■ **Exercise directions**:
Search the data below for "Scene"; list each line that holds it.
══════════
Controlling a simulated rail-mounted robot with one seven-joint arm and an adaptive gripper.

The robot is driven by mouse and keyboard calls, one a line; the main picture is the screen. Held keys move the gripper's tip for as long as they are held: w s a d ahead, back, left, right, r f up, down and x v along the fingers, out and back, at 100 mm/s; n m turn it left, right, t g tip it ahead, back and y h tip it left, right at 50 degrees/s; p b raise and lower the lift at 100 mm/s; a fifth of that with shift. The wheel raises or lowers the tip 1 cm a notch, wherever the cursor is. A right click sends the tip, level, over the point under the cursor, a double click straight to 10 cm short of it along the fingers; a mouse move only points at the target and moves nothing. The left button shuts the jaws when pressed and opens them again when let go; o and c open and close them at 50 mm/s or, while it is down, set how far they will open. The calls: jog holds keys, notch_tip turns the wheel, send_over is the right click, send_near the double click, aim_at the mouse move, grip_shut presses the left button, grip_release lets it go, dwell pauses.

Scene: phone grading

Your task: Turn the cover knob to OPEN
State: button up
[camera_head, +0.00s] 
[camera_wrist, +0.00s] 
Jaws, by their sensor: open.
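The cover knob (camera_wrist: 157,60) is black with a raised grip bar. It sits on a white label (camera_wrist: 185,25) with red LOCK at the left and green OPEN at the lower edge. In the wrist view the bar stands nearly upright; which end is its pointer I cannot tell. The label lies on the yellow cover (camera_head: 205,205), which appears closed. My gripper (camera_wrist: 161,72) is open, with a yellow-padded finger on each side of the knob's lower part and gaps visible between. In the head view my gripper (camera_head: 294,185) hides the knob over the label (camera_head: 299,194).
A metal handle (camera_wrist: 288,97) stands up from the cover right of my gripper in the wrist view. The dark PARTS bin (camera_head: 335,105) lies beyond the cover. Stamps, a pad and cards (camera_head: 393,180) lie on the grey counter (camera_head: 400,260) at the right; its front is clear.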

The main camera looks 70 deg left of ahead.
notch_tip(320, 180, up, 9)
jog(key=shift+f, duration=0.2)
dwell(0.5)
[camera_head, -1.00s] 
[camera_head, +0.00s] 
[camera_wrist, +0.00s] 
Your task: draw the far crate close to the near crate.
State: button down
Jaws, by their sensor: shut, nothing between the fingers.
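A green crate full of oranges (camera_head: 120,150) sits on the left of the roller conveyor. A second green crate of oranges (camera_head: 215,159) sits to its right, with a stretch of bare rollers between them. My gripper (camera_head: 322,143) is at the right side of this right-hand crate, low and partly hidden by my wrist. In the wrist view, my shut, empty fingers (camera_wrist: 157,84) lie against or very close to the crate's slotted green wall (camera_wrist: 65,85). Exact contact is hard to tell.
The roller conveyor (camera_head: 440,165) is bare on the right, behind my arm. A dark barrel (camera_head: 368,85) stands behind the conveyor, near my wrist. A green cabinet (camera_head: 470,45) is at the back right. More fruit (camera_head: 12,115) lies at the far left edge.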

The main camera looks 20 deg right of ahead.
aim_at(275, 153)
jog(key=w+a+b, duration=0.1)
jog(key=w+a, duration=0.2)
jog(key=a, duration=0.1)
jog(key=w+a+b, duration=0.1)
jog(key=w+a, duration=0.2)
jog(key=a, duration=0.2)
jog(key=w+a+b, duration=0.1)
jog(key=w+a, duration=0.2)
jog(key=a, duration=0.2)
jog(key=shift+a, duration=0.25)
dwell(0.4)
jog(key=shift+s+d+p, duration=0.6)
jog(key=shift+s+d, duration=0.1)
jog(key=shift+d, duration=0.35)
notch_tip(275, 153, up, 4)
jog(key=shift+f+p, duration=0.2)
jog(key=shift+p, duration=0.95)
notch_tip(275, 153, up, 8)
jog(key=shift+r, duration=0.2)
══════════
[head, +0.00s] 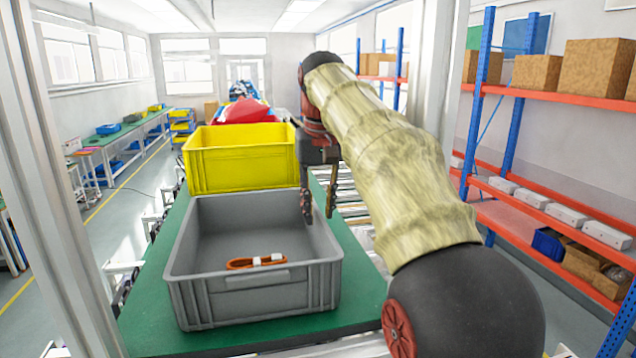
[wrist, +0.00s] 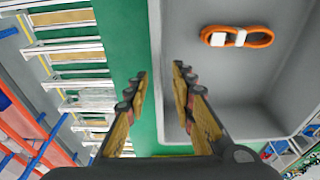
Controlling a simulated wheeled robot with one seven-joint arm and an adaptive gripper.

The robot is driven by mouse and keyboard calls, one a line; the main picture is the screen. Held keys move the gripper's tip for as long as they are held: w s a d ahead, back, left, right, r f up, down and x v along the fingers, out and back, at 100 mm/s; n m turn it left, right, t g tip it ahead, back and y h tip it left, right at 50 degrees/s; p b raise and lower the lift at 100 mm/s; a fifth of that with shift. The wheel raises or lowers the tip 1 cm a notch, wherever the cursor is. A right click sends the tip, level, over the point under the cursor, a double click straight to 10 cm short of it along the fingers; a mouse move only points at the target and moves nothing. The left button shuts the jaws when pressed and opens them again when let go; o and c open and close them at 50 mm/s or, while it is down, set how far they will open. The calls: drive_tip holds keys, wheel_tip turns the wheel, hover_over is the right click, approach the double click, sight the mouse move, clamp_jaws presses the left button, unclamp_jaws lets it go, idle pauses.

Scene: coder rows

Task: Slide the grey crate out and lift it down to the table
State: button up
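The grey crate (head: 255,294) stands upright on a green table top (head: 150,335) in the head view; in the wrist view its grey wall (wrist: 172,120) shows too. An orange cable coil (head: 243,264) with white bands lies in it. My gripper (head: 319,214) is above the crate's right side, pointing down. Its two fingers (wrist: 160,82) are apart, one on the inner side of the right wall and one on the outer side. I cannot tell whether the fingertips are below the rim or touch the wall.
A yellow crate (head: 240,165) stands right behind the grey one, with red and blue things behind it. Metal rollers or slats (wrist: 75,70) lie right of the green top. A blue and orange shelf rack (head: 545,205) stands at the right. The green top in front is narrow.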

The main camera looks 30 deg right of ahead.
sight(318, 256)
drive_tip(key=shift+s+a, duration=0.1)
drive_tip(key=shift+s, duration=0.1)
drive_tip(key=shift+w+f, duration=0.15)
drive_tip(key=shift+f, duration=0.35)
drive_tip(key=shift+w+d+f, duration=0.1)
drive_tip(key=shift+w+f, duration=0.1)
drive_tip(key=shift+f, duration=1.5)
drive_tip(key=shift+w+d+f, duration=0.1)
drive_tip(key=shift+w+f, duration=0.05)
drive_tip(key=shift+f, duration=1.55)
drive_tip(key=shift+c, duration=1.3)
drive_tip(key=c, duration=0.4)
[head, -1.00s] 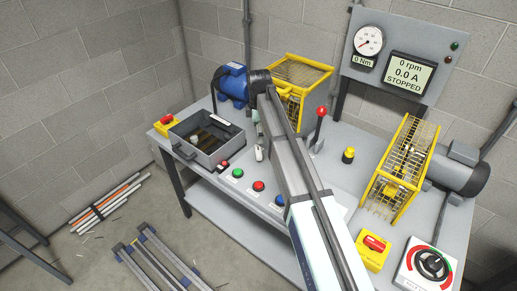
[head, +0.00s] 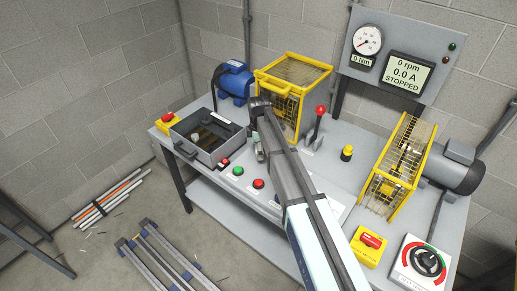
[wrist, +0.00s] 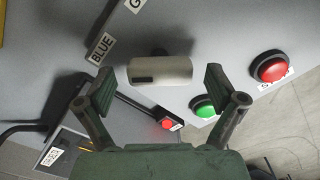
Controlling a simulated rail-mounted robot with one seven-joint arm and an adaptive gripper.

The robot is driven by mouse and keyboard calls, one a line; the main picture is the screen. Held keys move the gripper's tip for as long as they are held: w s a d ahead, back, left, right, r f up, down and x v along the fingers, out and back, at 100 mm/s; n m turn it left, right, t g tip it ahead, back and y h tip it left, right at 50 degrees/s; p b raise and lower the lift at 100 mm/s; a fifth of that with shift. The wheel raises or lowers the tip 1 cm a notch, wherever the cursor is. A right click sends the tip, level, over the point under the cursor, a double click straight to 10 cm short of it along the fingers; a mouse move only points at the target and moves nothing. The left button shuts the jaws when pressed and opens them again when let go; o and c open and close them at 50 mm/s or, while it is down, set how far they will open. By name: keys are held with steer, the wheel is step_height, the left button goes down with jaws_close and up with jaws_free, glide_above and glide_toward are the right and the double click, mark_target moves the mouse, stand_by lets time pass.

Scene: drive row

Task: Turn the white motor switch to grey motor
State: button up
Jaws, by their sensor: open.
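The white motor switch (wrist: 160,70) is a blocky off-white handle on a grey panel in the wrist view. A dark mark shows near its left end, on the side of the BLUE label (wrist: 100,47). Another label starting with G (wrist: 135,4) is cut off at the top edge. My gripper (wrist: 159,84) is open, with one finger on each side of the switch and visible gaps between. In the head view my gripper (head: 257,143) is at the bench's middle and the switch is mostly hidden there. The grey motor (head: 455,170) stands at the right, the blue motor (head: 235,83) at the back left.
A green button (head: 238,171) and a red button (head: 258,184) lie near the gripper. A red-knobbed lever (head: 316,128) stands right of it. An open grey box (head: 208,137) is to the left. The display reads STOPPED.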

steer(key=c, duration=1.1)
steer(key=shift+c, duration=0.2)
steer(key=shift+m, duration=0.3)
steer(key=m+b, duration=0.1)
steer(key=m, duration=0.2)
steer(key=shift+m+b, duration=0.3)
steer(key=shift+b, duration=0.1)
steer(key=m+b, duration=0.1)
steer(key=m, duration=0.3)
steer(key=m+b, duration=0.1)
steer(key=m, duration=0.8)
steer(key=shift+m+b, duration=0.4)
══════════
■ **Completed task**:
Scene: phone grading
Scene: coder rows
Scene: drive row

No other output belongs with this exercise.